Records:
______________________________

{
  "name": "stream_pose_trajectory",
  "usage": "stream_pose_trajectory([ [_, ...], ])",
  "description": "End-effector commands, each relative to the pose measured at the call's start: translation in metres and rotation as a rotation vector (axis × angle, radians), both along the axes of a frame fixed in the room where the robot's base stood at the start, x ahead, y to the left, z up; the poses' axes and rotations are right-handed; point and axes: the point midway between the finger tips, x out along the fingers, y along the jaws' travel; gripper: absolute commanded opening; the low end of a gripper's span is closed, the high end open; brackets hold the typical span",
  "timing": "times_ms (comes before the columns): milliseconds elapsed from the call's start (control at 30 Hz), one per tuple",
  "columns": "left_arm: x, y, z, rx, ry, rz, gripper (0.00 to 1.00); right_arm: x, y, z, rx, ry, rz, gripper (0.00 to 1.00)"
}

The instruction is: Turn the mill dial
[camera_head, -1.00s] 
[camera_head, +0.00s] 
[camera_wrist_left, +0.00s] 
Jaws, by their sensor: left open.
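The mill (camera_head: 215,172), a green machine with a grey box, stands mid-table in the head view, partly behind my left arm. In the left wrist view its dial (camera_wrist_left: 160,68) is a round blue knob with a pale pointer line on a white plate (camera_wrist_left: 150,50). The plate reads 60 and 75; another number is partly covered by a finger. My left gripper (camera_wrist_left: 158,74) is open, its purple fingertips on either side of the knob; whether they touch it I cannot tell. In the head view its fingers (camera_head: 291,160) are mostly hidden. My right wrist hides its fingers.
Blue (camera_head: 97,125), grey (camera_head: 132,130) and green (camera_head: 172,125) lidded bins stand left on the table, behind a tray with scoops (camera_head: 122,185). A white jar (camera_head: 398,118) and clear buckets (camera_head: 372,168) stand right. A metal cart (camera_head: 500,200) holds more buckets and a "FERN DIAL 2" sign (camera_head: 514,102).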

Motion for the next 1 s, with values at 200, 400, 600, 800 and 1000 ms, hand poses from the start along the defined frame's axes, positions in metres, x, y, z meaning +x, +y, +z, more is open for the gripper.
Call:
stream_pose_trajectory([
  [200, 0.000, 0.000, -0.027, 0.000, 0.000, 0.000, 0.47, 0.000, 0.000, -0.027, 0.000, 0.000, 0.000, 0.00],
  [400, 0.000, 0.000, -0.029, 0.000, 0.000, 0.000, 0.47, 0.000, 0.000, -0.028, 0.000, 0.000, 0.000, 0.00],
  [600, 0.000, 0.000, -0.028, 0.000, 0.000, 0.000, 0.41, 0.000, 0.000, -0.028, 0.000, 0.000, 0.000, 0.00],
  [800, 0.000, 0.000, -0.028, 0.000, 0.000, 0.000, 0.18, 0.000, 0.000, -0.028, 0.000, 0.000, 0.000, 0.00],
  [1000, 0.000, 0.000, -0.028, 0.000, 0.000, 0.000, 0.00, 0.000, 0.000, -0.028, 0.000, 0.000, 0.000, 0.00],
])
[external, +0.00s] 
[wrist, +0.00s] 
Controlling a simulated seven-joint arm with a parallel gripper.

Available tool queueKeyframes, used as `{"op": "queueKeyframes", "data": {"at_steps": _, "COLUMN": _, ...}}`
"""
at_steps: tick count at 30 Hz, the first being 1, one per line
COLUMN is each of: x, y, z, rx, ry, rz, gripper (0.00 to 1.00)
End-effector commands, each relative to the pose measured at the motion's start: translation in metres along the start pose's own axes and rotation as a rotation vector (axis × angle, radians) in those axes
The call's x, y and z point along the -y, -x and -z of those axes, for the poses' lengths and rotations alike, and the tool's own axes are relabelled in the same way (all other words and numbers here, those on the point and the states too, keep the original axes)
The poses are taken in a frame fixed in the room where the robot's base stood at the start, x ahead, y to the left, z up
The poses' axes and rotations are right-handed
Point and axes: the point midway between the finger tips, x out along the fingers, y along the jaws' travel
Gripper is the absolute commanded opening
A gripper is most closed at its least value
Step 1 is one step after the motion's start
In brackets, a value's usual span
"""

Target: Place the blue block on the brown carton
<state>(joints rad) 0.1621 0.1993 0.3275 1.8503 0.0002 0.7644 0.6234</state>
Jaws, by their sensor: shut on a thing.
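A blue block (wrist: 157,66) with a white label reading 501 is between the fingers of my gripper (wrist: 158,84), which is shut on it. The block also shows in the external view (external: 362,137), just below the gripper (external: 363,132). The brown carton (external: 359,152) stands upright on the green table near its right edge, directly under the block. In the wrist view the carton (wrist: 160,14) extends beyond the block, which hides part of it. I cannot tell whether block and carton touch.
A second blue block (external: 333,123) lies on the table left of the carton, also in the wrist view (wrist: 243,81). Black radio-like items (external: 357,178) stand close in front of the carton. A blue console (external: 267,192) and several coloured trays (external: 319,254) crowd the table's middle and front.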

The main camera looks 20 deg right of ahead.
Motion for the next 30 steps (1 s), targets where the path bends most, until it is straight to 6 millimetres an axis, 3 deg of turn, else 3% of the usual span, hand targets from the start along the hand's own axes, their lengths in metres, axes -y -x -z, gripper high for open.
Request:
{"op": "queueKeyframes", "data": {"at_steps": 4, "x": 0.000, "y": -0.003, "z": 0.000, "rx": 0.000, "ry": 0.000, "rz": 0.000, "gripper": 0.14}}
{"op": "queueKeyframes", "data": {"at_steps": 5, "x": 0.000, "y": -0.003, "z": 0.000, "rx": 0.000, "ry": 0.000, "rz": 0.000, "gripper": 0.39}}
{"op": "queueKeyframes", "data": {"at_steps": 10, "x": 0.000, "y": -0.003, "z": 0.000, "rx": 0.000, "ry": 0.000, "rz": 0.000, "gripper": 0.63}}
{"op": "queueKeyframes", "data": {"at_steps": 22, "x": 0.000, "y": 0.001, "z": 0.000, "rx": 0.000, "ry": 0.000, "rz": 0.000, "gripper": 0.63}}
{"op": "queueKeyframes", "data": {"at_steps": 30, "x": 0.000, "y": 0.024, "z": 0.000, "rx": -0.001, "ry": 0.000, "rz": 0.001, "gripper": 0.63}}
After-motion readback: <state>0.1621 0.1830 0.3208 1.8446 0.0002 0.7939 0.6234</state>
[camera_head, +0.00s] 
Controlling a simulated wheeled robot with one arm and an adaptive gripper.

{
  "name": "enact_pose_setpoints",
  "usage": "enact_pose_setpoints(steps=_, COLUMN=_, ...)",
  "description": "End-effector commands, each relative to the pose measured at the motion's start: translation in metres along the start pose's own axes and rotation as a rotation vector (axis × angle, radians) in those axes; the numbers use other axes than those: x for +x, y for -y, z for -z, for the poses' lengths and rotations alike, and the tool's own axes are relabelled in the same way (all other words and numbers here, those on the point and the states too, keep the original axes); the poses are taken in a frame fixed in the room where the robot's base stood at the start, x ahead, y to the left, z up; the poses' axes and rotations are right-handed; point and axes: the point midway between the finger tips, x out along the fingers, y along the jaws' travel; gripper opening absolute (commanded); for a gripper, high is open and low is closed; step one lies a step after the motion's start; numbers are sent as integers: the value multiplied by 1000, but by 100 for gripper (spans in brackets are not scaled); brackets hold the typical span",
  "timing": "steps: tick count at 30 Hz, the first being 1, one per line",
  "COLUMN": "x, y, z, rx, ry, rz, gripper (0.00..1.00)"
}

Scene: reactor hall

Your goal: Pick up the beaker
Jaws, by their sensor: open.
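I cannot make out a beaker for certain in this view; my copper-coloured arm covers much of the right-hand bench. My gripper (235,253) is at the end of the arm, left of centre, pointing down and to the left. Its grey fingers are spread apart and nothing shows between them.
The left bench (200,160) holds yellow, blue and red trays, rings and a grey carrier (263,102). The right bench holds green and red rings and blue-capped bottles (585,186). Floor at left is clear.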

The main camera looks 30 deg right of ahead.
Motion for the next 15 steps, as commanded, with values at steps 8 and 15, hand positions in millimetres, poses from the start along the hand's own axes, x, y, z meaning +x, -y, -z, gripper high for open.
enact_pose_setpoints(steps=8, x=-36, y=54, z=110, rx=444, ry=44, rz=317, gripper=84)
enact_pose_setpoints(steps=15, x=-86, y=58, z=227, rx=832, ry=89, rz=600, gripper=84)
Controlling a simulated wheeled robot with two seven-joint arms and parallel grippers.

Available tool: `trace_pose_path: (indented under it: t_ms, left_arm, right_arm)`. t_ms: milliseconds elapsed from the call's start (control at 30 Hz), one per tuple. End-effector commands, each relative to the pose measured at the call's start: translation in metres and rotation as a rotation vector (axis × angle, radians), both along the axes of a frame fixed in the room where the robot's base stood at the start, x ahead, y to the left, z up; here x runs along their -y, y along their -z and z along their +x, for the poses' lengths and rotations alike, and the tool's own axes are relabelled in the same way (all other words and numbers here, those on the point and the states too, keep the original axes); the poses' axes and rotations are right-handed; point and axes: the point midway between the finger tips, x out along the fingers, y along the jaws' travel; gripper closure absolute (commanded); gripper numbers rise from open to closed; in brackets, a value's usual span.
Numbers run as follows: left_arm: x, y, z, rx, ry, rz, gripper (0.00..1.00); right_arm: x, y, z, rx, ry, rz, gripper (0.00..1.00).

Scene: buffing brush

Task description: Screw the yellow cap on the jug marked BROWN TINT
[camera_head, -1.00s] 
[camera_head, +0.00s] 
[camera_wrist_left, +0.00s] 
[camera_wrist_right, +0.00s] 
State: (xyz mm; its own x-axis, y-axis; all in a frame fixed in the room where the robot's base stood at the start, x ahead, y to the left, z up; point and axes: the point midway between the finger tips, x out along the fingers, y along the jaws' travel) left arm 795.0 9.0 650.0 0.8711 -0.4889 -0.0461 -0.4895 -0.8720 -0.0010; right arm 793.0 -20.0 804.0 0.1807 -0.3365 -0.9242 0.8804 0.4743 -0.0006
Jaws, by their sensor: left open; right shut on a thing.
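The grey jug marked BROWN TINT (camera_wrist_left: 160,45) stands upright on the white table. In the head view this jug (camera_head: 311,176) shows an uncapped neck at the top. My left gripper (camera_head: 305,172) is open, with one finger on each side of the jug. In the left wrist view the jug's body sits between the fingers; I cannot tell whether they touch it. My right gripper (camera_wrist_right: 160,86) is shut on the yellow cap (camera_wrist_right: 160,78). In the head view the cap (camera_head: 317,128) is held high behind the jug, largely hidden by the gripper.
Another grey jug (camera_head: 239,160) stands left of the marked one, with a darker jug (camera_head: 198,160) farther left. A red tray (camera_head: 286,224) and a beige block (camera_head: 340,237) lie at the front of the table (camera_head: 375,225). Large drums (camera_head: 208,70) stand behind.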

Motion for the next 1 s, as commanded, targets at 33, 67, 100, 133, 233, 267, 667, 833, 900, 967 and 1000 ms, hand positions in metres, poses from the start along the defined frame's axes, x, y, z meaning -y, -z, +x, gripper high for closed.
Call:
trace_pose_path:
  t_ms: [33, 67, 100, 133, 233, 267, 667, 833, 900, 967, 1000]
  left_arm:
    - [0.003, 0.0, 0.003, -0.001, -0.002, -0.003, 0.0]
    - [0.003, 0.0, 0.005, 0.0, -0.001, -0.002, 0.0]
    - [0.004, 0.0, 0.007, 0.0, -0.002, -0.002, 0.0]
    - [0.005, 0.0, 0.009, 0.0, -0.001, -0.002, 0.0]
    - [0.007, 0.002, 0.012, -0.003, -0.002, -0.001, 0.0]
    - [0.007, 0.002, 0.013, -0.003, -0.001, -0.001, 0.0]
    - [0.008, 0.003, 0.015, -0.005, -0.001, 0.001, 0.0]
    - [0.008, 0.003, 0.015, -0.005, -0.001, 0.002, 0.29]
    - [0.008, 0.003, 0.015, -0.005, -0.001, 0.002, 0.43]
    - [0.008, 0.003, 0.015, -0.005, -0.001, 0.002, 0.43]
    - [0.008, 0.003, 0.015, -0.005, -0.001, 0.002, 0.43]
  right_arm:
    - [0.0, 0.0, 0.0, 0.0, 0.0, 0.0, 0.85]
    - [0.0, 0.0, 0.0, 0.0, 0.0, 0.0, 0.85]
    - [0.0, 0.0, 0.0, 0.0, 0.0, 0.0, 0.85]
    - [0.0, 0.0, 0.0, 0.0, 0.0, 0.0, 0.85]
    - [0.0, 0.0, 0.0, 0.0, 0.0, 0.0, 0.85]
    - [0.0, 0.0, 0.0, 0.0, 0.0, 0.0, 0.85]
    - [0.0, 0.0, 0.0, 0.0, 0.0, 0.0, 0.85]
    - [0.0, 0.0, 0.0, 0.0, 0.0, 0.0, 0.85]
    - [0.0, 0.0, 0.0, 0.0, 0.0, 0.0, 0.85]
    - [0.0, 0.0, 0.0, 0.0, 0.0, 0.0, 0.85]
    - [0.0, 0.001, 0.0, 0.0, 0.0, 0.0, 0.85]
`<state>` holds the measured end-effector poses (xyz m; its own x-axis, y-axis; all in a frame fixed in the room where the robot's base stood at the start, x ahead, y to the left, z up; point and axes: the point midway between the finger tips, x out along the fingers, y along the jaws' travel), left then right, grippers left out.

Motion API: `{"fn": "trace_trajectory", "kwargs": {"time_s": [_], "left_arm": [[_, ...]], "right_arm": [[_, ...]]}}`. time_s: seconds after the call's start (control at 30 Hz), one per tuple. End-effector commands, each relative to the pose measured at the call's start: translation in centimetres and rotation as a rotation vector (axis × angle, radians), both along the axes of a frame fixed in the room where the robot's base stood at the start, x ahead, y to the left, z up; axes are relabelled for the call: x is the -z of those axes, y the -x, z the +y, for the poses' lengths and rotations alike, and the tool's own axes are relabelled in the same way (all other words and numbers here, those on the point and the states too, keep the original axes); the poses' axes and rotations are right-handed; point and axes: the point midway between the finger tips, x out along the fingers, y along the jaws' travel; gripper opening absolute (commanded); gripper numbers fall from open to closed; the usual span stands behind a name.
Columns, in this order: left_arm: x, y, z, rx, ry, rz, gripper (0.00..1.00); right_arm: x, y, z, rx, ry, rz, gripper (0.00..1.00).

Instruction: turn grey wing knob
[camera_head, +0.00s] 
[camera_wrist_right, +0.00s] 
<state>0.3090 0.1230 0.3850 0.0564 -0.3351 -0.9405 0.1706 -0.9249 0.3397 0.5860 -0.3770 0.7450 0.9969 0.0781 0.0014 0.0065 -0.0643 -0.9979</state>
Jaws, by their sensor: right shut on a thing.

______________________________

- _Work required_:
Tally up the lines with the word "simulated" in them, and answer with that number by itself.

- _The output_:
3